There’s such talent at Ave Maria! Tom Monaghan, the founder, had approached me earlier to help, maybe five or six years ago, but Ave Maria wasn’t quite ready then. It had too many other needs. Now it’s ready, and we have a great start. It will make a big difference and put the college on the map for its arts programs.

Q:  You’re also involved with building the Mother Teresa Museum at the university. Does the model of Mother Teresa influence you in philanthropy?

A:  Tremendously.  She’s a real hero to me. Mother Teresa was also a good saleswoman. What she got from people was fantastic. But she gave the way we should give, too—without wanting anything for it—and that was her secret. I think she was the greatest humanitarian among women during my lifetime. And I don’t know that I’ve ever met anyone quite as selfless.

Q: Faith has influenced your philanthropy.

A: I’ll give you my secrets. I believe that I have been guided and guarded and governed. I believe that fervently. And I’m not ashamed to ask for that guidance. People used to say I talked to myself when I was driving. Well, I was doing my thing. I used to say, every day, “Guide me, guard me, govern me, God.” And He or She did. I’ve never found anything that I couldn’t solve if I took in that intangible that we think we can’t understand. The great mystery, the great power—it’s hard to explain to someone, but it’s there.

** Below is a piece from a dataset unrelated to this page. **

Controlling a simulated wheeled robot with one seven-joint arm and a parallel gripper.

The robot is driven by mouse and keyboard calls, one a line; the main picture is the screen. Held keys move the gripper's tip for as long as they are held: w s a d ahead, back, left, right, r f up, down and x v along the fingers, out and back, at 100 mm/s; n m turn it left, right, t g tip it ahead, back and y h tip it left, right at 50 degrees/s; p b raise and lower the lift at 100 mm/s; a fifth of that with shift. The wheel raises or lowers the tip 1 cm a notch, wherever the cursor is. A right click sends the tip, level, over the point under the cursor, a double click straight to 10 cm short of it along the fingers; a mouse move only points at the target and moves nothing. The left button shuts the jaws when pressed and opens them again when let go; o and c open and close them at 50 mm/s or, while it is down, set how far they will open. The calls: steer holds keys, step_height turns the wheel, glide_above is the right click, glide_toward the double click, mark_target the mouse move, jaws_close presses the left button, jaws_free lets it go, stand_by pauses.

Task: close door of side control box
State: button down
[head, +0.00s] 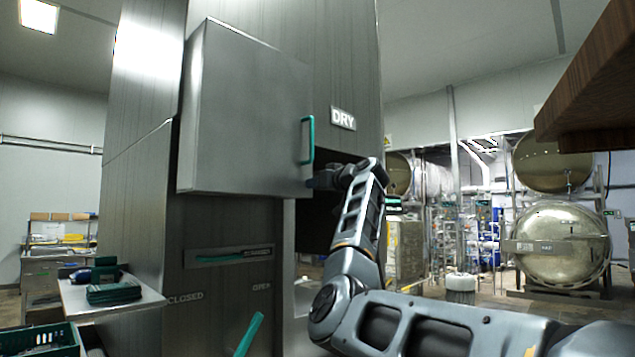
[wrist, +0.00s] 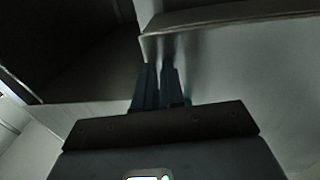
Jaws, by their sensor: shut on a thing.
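The grey metal door (head: 245,110) of the side control box carries a green upright handle (head: 307,140) at its right edge. The door stands out from the tall steel cabinet (head: 345,60), with a dark gap to the right of its lower right edge. My gripper (head: 318,183) is at the door's lower right corner, just below the handle. In the wrist view its two dark fingers (wrist: 158,85) are close together against the edge of a pale panel. The fingers are shut on the door's edge; the exact contact is hidden in shadow. A small green sliver shows beside them.
A green lever (head: 249,335) stands below. A side table (head: 120,303) with green items is at left. A brown overhang (head: 590,85) is at upper right.

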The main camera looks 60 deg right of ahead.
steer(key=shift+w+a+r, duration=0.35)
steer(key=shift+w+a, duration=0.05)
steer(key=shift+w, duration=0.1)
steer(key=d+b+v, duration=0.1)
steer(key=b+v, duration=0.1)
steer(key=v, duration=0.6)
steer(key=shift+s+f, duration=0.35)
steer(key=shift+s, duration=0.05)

Q: You retired from advertising to work on the Philharmonic Center, Ave Maria University, and the Salvation Army.

A: I couldn’t do the work I’m doing in philanthropy if I didn’t have the experience I had in advertising. But I didn’t ever really think of it as retiring. In fact, I don’t believe in retiring! I think whenever you close one door you should open another. Or, to use a different analogy, each step in your life and your career should be a stepping stone to the next—not a stopping point.

Whenever I go into anything, I really have to believe in it. And if I believe in it, it never dawns on me that I won’t have all the help I need to get there. That may sound a little screwy to you, but I ran a big business in Chicago on that theory—and I’ve lived my life that way.